Mürşidlik da'vâsına yeltenen öyle sapıklar var ki halkı hem Allah'a ibadetden men' ediyorlar, hem de Allah'ın emirlerine uymakdan ve nehiylerinden kaçınmakdan alıkoyuyorlar ve üstelik Allah'ın men' etdiklerini de hiç çekinmeden sâliklerine emrediyorlar. Bu sahtekârların sâliklerinin karılarına, kızlarına ve çocuklarına musallat olduklarına da zaman zaman şâhid oluyoruz. Öyle çirkin, öyle utanç verici şeyler duyuyoruz ki, çoğu zaman insan insanlığından utanıyor. "Filan şeyh, falanca mürîdinin hanımı ile..." diye başlayan tüyler ürpertici vak'alar, hep bu sahte şeyhlerin, yalancı mürşidlerin isimleri etrâfında dönüp dolaşıyor. Bunlar yarın mahkeme-i kübrâda huzûrullaha ve huzûr-ı Resûlullah'a nasıl ve ne yüzle çıkacaklar, pîrân-ı izâmın mübârek yüzlerine nasıl bakacaklar?

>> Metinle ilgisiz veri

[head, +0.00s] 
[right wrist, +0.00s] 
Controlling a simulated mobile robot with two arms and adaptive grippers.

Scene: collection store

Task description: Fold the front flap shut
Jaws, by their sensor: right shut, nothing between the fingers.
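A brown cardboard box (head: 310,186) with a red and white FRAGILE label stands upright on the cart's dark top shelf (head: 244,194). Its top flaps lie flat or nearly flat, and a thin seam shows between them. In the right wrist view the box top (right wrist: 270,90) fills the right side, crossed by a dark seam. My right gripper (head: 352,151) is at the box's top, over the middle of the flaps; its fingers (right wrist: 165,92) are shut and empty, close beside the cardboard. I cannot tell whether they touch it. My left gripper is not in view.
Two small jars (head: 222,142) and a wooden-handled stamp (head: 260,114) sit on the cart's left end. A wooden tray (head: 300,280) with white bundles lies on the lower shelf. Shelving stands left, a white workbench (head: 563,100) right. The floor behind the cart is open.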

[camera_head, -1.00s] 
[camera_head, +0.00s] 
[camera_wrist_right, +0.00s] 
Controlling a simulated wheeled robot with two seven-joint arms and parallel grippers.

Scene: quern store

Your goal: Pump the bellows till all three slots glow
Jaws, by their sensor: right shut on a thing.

Kul, elbette günâhlardan berî değildir. Fakat dîn nâmına, şerî'at adına, tarîkat hesâbına yapılan kötülükler, hiç şüphe yokdur ki günâhların en büyüğü ve en ağırıdır. Kendilerini Rufâî, Kâdirî, Nakşî, Halvetî, Aşkî, Mi'râcî gibi gösterip her biri Allah ve Resûlullah indinde büyük ma'nevi rütbe ve derecelere mazhar olmuş bu muhterem zevâta, hiç bir sûretde bağlantı ve münâsebetleri olmadığı halde, bağlı ve mensûb bulunduklarını ileri sürenlere, iblis demek Şeytan'a hakâretdir. Kaldı ki Mi'râcî ve Aşkî diye bir tarîk de yokdur. Gelin görün ki, bir iblis çıkıyor ve "Ben, Rufâî tarîkatinin Mi'râcî koluyum" diyor. Bir diğeri çıkıyor ve "Ben Nakşî tarîkatinin Aşkî koluyum" diyerek ibadullahı kandırıyor ve dînden, îmândan, ibâdetden, şerî'atden hattâ ırz ve nâmûsdan sıyırıp üryân bırakıyor.
Ey bizim şu nâçiz risalemizi okuyan ve dinleyen aşıklar!
Bu beyânlarımızdan ötürü bize kızmayınız, buğzetmeyiniz. Bütün bu kötülükleri, çirkin ve kabîh hareketleri görür ve fırsat elde iken sizleri irşâd etmez, sizlere hak ile bâtılı göstermez ve sizleri Hakk'a ve hakîkate da'vet etmezsek, indallah mes'ûl oluruz. Yarın, dîvân-ı ilâhîde sizler de bizden da'vâcı olur ve bu irşâd vazîfemizi yapmadığımız için mahkûm etdirirsiniz.
Bu gibi iblislerle karşılaşanınız varsa, hemen tövbe ederek Allah yoluna, Muhammed nûruna, evliyaullah sîret ve sürûruna yönelsin. Şerî'at-i Garrâ-yı Ahmediyye'ye, Sünnet-i-Seniyye-i Muhammediyye'ye ve Sîret-i Mustafaviyye'ye sıkı sıkı yapışsın. Bu gibilere uzak olan, Allah'a yakın olur, bunlara yakın olanlar da Allah'dan uzaklaşırlar vesselâm.